--- begin ---

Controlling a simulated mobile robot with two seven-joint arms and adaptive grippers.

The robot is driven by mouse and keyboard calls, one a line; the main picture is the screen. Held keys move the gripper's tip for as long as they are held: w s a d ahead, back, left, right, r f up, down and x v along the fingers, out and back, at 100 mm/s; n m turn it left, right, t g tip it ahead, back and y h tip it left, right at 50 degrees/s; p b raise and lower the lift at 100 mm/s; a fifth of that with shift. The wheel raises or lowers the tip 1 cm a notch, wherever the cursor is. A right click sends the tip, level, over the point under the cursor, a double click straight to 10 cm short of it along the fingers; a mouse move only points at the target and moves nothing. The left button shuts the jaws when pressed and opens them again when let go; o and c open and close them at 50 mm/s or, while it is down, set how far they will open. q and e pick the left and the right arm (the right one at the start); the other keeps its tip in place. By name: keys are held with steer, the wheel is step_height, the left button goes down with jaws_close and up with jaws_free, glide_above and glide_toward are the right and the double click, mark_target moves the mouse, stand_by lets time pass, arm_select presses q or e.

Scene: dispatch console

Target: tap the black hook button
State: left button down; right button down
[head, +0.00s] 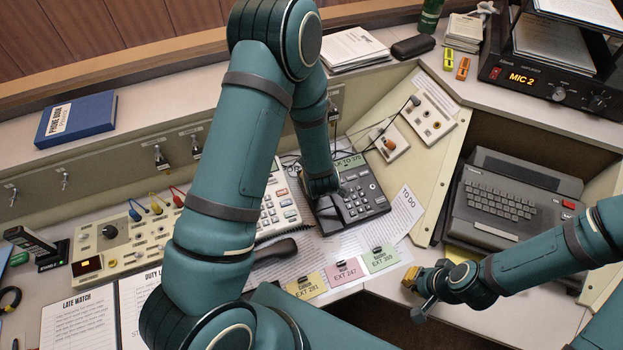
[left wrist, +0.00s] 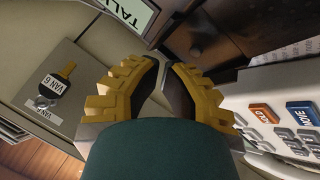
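The black desk phone (head: 362,203) with a lit green screen (head: 349,162) stands in the middle of the head view. I cannot pick out the black hook button; my left arm hides part of this area. My left gripper is low over the phone's left side in the head view, mostly hidden by its own arm.
A white keypad unit (head: 277,208) is left of the phone; it shows in the left wrist view (left wrist: 280,110) with orange and blue keys. A dark handset (head: 275,252) lies in front.

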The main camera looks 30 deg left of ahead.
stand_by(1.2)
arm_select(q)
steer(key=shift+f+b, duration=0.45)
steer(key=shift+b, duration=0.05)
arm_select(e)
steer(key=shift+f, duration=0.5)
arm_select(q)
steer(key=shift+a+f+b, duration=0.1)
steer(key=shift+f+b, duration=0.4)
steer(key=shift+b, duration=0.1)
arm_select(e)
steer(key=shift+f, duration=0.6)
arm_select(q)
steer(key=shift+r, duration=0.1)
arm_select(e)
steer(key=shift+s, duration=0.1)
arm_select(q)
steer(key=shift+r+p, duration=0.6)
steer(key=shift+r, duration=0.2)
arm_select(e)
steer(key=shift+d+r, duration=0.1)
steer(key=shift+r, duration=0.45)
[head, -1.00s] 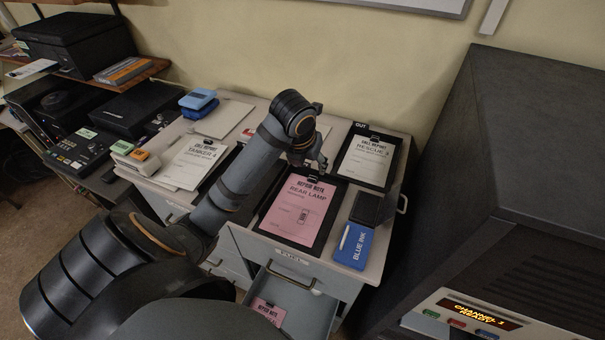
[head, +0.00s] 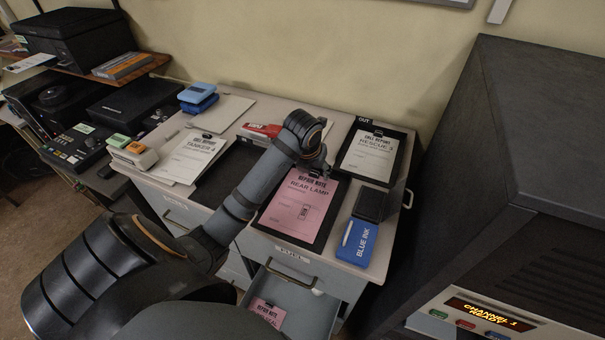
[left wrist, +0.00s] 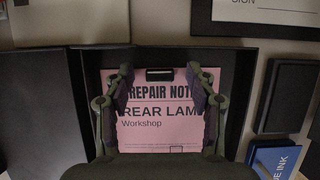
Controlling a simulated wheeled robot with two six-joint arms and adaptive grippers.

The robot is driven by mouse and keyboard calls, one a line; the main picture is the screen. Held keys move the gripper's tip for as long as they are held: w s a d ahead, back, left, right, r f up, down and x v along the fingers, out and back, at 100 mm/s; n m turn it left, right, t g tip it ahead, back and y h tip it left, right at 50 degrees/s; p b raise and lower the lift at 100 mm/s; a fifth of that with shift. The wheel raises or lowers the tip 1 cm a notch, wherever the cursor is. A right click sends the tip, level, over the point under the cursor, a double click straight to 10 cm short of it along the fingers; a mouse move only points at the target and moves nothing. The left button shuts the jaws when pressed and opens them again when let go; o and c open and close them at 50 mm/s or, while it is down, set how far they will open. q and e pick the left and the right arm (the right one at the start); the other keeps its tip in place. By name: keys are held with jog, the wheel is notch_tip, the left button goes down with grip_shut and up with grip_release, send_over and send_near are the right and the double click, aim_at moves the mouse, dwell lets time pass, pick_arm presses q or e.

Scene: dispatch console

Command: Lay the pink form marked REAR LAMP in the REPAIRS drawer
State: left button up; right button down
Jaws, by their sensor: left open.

--- end ---

What is asked »
Begin with the line that contains "pick_arm presses q or e." and quote each line after it exactly, stopping after the last line of the data.

Task solution »
The robot is driven by mouse and keyboard calls, one a line; the main picture is the screen. Held keys move the gripper's tip for as long as they are held: w s a d ahead, back, left, right, r f up, down and x v along the fingers, out and back, at 100 mm/s; n m turn it left, right, t g tip it ahead, back and y h tip it left, right at 50 degrees/s; p b raise and lower the lift at 100 mm/s; a fifth of that with shift. The wheel raises or lowers the tip 1 cm a notch, wherever the cursor is. A right click sends the tip, level, over the point under the cursor, a double click straight to 10 cm short of it along the fingers; a mouse move only points at the target and moves nothing. The left button shuts the jaws when pressed and opens them again when let go; o and c open and close them at 50 mm/s or, while it is down, set how far they will open. q and e pick the left and the right arm (the right one at the start); the other keeps its tip in place. By name: keys are held with jog, the wheel is notch_tip, the left button goes down with grip_shut and up with grip_release, send_over and send_near are the right and the double click, aim_at moves the mouse, dwell lets time pass, pick_arm presses q or e.

Scene: dispatch console

Command: Lay the pink form marked REAR LAMP in the REPAIRS drawer
State: left button up; right button down
Jaws, by their sensor: left open.

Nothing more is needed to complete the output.